* _REQUEST_: Extract every record, keeping each one exactly as it is.

* Begin *

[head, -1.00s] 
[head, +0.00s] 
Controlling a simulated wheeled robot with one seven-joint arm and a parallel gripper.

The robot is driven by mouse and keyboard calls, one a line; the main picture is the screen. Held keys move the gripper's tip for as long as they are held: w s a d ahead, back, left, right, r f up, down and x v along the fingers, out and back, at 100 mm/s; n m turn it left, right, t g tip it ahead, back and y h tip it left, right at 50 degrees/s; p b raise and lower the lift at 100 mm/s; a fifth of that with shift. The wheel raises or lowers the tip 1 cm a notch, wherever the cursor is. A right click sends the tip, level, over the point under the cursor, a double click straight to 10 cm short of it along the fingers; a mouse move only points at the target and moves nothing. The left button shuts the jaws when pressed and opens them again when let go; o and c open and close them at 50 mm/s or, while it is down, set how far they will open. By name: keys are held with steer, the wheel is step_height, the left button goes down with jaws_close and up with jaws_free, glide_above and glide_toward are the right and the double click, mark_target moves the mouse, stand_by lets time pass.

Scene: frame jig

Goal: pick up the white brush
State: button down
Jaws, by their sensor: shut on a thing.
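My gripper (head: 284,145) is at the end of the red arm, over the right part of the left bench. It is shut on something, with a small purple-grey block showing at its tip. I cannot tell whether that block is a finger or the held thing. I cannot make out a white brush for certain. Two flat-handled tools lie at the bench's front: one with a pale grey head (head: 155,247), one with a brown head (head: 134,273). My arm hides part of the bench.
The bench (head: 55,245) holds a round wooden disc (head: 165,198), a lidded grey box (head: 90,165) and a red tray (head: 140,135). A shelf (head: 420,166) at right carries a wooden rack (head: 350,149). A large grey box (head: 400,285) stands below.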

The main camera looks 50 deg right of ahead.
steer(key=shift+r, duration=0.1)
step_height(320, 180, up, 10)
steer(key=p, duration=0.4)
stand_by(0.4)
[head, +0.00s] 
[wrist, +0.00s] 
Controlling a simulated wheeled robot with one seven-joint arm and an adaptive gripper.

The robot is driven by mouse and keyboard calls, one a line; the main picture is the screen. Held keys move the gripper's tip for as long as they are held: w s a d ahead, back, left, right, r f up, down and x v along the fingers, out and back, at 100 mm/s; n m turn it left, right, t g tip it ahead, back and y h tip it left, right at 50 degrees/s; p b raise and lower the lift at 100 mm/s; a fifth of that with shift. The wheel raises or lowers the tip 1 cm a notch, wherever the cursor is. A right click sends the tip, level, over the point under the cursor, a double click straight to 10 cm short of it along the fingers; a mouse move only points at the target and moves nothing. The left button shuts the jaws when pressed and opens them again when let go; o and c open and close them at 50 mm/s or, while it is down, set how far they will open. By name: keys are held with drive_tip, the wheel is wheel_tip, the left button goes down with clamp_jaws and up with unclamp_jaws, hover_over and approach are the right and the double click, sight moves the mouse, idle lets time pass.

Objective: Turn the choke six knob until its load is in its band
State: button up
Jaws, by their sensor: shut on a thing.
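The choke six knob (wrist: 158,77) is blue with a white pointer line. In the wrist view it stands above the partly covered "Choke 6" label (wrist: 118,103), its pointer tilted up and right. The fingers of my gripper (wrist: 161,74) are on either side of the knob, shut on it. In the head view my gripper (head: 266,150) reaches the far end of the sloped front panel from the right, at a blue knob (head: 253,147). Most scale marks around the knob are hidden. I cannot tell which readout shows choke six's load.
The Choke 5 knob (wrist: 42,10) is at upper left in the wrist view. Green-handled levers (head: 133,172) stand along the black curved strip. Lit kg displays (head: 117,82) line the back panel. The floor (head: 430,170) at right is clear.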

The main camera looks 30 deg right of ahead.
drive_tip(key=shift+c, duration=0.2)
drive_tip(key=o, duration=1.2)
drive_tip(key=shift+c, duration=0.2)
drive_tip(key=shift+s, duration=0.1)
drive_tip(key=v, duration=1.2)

* End *

* _CORRECT ANSWER_:
[head, -1.00s] 
[head, +0.00s] 
Controlling a simulated wheeled robot with one seven-joint arm and a parallel gripper.

The robot is driven by mouse and keyboard calls, one a line; the main picture is the screen. Held keys move the gripper's tip for as long as they are held: w s a d ahead, back, left, right, r f up, down and x v along the fingers, out and back, at 100 mm/s; n m turn it left, right, t g tip it ahead, back and y h tip it left, right at 50 degrees/s; p b raise and lower the lift at 100 mm/s; a fifth of that with shift. The wheel raises or lowers the tip 1 cm a notch, wherever the cursor is. A right click sends the tip, level, over the point under the cursor, a double click straight to 10 cm short of it along the fingers; a mouse move only points at the target and moves nothing. The left button shuts the jaws when pressed and opens them again when let go; o and c open and close them at 50 mm/s or, while it is down, set how far they will open. By name: keys are held with steer, the wheel is step_height, the left button goes down with jaws_close and up with jaws_free, glide_above and glide_toward are the right and the double click, mark_target moves the mouse, stand_by lets time pass.

Scene: frame jig

Goal: pick up the white brush
State: button down
Jaws, by their sensor: shut on a thing.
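My gripper (head: 284,145) is at the end of the red arm, over the right part of the left bench. It is shut on something, with a small purple-grey block showing at its tip. I cannot tell whether that block is a finger or the held thing. I cannot make out a white brush for certain. Two flat-handled tools lie at the bench's front: one with a pale grey head (head: 155,247), one with a brown head (head: 134,273). My arm hides part of the bench.
The bench (head: 55,245) holds a round wooden disc (head: 165,198), a lidded grey box (head: 90,165) and a red tray (head: 140,135). A shelf (head: 420,166) at right carries a wooden rack (head: 350,149). A large grey box (head: 400,285) stands below.

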The main camera looks 50 deg right of ahead.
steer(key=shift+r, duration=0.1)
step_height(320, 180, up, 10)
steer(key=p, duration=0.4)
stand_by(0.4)
[head, +0.00s] 
[wrist, +0.00s] 
Controlling a simulated wheeled robot with one seven-joint arm and an adaptive gripper.

The robot is driven by mouse and keyboard calls, one a line; the main picture is the screen. Held keys move the gripper's tip for as long as they are held: w s a d ahead, back, left, right, r f up, down and x v along the fingers, out and back, at 100 mm/s; n m turn it left, right, t g tip it ahead, back and y h tip it left, right at 50 degrees/s; p b raise and lower the lift at 100 mm/s; a fifth of that with shift. The wheel raises or lowers the tip 1 cm a notch, wherever the cursor is. A right click sends the tip, level, over the point under the cursor, a double click straight to 10 cm short of it along the fingers; a mouse move only points at the target and moves nothing. The left button shuts the jaws when pressed and opens them again when let go; o and c open and close them at 50 mm/s or, while it is down, set how far they will open. By name: keys are held with drive_tip, the wheel is wheel_tip, the left button goes down with clamp_jaws and up with unclamp_jaws, hover_over and approach are the right and the double click, sight moves the mouse, idle lets time pass.

Objective: Turn the choke six knob until its load is in its band
State: button up
Jaws, by their sensor: shut on a thing.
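The choke six knob (wrist: 158,77) is blue with a white pointer line. In the wrist view it stands above the partly covered "Choke 6" label (wrist: 118,103), its pointer tilted up and right. The fingers of my gripper (wrist: 161,74) are on either side of the knob, shut on it. In the head view my gripper (head: 266,150) reaches the far end of the sloped front panel from the right, at a blue knob (head: 253,147). Most scale marks around the knob are hidden. I cannot tell which readout shows choke six's load.
The Choke 5 knob (wrist: 42,10) is at upper left in the wrist view. Green-handled levers (head: 133,172) stand along the black curved strip. Lit kg displays (head: 117,82) line the back panel. The floor (head: 430,170) at right is clear.

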The main camera looks 30 deg right of ahead.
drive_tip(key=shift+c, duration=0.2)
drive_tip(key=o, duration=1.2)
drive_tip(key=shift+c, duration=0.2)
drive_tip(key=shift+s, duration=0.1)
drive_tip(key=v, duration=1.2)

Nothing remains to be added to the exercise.